To commemorate Martin Luther King Jr. National Day of Service (MLK Day), over 80 students from Alabama and Georgia attended the 2024 Jr. Minorities in Agriculture, Natural Resources & Related Sciences (MANRRS) Leadership Institute. Auburn University’s and Tuskegee University’s MANRRS programs led the three-day program to engage high school students and expose them to the exciting opportunities and pathways in the forest and conservation sector.
Auburn University’s MANRRS program aims to foster an inclusive environment where students from diverse backgrounds can pursue careers in natural resource fields. Similarly, Tuskegee University’s MANRRS program, hosted at the historically Black university with the oldest agriculture program in the country, strives to open doors in agricultural education for Black Americans.

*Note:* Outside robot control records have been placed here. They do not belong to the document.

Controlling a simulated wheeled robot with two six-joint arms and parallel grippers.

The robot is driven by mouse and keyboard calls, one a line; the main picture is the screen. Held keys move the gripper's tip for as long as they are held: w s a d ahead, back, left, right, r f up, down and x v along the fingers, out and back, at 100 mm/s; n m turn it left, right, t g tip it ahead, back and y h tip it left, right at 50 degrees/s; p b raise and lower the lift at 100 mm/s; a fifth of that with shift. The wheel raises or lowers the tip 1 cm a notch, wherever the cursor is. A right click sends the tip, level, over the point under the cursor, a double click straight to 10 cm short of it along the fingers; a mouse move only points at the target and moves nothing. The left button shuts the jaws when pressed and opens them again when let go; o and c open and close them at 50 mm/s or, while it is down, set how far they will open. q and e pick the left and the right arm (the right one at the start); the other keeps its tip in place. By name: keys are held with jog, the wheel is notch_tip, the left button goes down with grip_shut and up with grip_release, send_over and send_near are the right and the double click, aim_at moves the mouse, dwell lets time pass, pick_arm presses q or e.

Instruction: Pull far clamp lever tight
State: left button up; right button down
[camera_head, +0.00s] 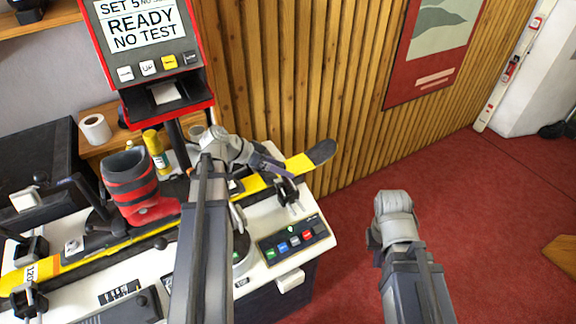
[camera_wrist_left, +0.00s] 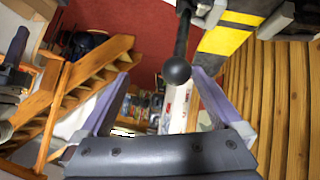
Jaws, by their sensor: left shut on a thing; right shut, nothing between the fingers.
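A yellow and black ski (camera_head: 262,181) lies along the bench, its dark tip at the far right end. The far clamp (camera_head: 290,193) is a black clamp beside the ski near that end. My left gripper (camera_head: 272,166) reaches over the ski beside this clamp. The lever is mostly hidden in the head view. My right gripper (camera_head: 375,240) is off the bench over red floor, shut and empty; its fingers are mostly hidden.
A red and black boot (camera_head: 134,188) stands on the ski, with a glue bottle (camera_head: 155,150) behind it. A red display stand (camera_head: 150,62) rises at the back. A button panel (camera_head: 292,243) is at the bench's right front.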

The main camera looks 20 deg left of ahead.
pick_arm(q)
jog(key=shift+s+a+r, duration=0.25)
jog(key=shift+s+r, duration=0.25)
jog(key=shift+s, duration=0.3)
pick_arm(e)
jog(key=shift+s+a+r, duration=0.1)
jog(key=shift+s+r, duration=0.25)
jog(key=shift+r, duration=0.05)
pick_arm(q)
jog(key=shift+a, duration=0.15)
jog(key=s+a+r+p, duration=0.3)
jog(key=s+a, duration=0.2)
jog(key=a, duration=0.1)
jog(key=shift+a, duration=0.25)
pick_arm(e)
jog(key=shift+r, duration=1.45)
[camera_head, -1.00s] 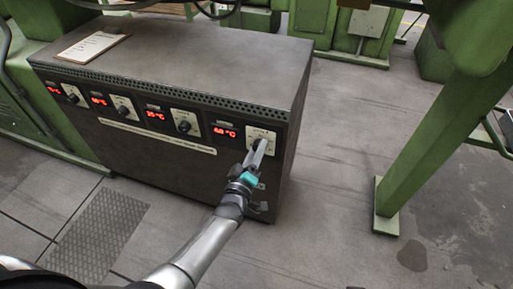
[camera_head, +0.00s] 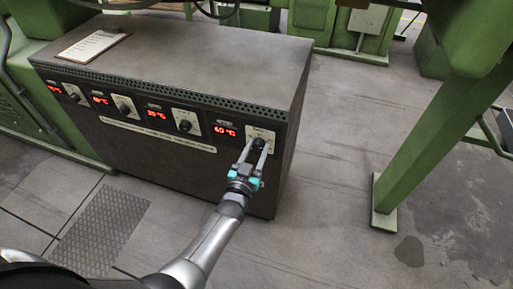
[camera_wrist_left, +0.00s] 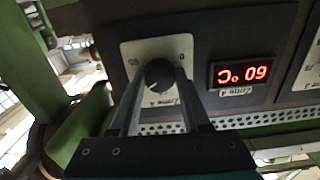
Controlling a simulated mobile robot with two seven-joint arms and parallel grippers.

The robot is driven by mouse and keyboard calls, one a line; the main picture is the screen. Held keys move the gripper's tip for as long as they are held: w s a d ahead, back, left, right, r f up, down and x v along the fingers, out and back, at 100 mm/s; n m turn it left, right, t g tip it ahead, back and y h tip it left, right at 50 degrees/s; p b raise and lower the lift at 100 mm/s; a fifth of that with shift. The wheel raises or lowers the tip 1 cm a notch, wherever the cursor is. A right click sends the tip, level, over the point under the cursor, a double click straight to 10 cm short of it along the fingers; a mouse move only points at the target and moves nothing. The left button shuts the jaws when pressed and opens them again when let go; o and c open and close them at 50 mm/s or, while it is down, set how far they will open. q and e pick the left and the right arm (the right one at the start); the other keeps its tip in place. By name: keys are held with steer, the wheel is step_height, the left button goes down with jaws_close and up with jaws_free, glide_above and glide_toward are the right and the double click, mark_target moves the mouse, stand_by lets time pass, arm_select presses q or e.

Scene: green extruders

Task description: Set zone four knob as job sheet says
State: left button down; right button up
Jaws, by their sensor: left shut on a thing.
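The zone four knob (camera_head: 259,142) is a dark round knob on a pale plate at the right end of the cabinet's front panel. In the left wrist view, which is upside down, the knob (camera_wrist_left: 159,72) sits between my fingers. My left gripper (camera_head: 255,147) is shut on it, one finger on each side. The red zone four display (camera_head: 225,132) reads about 60 °C; it also shows inverted in the wrist view (camera_wrist_left: 242,74). The job sheet (camera_head: 90,46) lies on a clipboard on the cabinet top, its writing too small to read. My right gripper is out of view.
The dark cabinet (camera_head: 210,60) carries three more knobs and displays left of zone four. A green machine leg (camera_head: 420,150) stands on the floor to the right. The floor between cabinet and leg is clear.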

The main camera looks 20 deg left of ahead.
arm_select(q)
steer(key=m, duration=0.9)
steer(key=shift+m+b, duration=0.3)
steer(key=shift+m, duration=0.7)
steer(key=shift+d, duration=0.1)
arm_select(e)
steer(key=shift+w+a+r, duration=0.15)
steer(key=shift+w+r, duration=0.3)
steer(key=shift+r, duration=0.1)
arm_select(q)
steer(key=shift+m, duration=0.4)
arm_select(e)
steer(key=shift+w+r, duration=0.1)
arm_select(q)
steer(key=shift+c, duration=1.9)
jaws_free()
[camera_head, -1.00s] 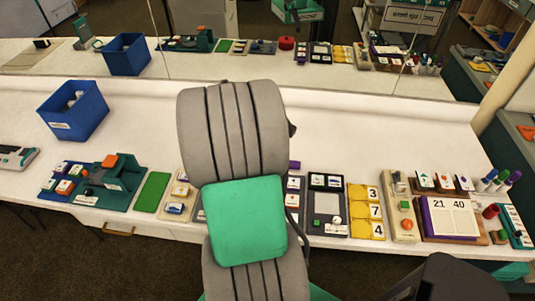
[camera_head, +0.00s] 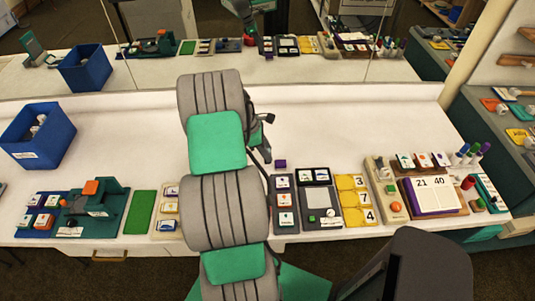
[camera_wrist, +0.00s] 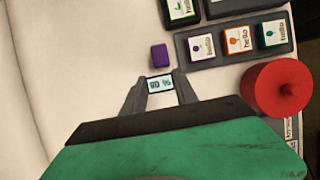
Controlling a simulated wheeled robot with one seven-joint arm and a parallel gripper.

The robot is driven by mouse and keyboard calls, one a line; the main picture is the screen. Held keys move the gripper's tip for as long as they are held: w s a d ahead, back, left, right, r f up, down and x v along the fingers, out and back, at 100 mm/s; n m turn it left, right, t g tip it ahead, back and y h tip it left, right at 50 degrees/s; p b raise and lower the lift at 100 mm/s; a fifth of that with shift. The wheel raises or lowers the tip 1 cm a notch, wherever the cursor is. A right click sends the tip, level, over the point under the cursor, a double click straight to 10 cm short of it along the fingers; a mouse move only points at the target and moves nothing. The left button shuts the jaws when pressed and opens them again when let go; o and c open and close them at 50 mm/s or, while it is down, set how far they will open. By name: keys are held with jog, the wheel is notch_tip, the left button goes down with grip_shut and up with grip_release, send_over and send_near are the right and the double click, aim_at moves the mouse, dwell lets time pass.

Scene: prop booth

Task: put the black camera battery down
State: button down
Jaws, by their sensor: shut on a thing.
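My gripper (camera_wrist: 160,92) is shut on the black camera battery (camera_wrist: 160,84). In the wrist view the battery shows a pale label reading "90 %" with a dark rim, between the two grey fingertips. It points toward the white table (camera_wrist: 95,75), just beside a small purple block (camera_wrist: 158,55). I cannot tell whether the battery touches the table. In the head view my arm hides most of the gripper, and the battery cannot be made out; the purple block (camera_head: 280,163) shows just right of the arm.
A grey tray with "hello" tiles (camera_wrist: 234,61) and a red round knob (camera_wrist: 278,90) lie close on the right in the wrist view. In the head view a blue bin (camera_head: 37,140) stands at left and a number board (camera_head: 435,195) at right. The table's back strip (camera_head: 350,120) is clear.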

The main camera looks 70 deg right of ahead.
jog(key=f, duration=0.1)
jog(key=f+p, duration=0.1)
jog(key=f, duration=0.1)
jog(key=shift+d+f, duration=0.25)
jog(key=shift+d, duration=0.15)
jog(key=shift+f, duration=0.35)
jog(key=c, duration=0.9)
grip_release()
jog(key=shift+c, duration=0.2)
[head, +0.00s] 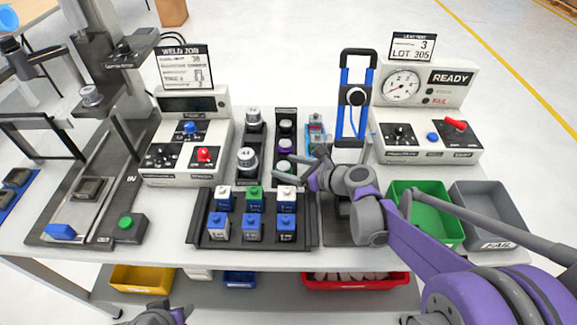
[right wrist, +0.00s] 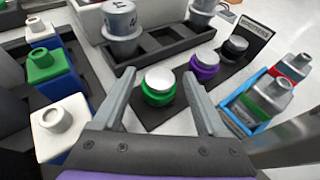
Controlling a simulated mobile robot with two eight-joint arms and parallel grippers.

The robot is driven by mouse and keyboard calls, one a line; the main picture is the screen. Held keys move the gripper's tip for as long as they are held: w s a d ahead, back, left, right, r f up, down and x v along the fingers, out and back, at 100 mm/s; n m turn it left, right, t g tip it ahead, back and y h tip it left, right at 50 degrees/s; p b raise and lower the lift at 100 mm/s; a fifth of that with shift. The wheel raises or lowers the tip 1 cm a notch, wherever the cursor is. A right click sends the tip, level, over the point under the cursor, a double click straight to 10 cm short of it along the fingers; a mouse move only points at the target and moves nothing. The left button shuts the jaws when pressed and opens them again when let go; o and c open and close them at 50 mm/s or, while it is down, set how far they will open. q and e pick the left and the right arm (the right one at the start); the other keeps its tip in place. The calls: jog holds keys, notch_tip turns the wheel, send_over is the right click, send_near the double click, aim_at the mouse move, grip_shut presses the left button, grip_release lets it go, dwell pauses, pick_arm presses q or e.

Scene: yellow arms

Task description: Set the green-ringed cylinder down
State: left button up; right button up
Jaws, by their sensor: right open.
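The green-ringed cylinder (right wrist: 160,88), silver on top with a green collar, stands upright in the near spot of a narrow dark rack (right wrist: 170,118). In the head view the green-ringed cylinder (head: 284,167) is at the near end of the row. My right gripper (right wrist: 160,72) is open, with one finger on each side of the cylinder and gaps visible. In the head view my right gripper (head: 298,168) reaches in from the right. My left gripper (head: 160,315) shows only partly at the bottom edge, and its jaws are unclear.
A purple-ringed cylinder (right wrist: 204,66) and a black-ringed one (right wrist: 235,46) stand behind in the same rack. Large grey cylinders (right wrist: 120,22) are in the rack to the left. A tray of white-, green- and blue-coloured blocks (head: 310,235) lies in front. A blue-framed holder (right wrist: 250,108) is close on the right.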

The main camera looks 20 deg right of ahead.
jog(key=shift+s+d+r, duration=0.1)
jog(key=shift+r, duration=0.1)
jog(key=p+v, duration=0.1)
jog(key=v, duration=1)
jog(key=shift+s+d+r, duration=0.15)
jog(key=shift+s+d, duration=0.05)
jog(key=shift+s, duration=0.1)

Auburn University was awarded a Sustainable Forestry Initiative (SFI) Community Grant to support the Jr. MANRRS Leadership Institute and to increase awareness of career opportunities in the forest and conservation sector. SFI Community Grants are awarded for collaborative community-based projects, activities or events that support efforts to connect communities to forests.
2024 Alabama JR. MANRRS Leadership Institute
Jerri Taylor, Sr. Director of Diversity and Career Pathways at SFI, attended the 2024 event for the second year.
Through interactive workshops, general sessions, and tours, the students engaged with collegiate students and industry professionals. This year’s theme, “Aspire to Inspire,” offered activities to help youth discover how forestry and technology relate to the world around them and the excitement of academic excellence, leadership, technical development, and teamwork.
In addition to possible career exposure, students received training on topics like networking, forestry measurements, sustainability, professional branding, and more.
“The youth had a chance to learn about the importance of green jobs and how to obtain a green job. Early exposure is key and that is one thing that Sustainable Forestry Initiative and MANRRS prides ourselves on doing, because all youth are diamonds and it’s our job to help them shine,” said Taylor.
Taylor spoke to the students about their internet presence with her “When to Cheer and When to Chill” presentation. She also moderated a panel on the SFI-Project Learning Tree (PLT)-MANRRS Black Faces in Green Spaces: The Journeys of Black Professionals in Green Careers guide, which profiles 22 Black professionals in the forest and conservation sector. Aaron Evans, profiled in The Journeys guide and a past SFI Annual Conference youth delegate, and Sheniqua Glover, a past SFI Annual Conference youth delegate, spoke on the panel with Taylor.
MANRRS and SFI’s partnership
SFI and MANRRS formalized a partnership to ensure young Black Americans have greater opportunities for rewarding careers in the forest and conservation sector at the end of 2021 with a signed memorandum of understanding (MOU). The MOU included several activities to address the spectrum of needs across the green career trajectory, to help the forest and conservation sector recruit, retain, and advance a diverse and resilient workforce.
As part of the partnership, MANRRS, SFI, and PLT (an initiative of SFI), developed the Black Faces in Green Spaces: The Journeys of Black Professionals in Green Careers guide. The guide is designed for middle and high school students, pre-professional youth, parents, and natural resource professionals looking to increase diversity within the natural resources professions.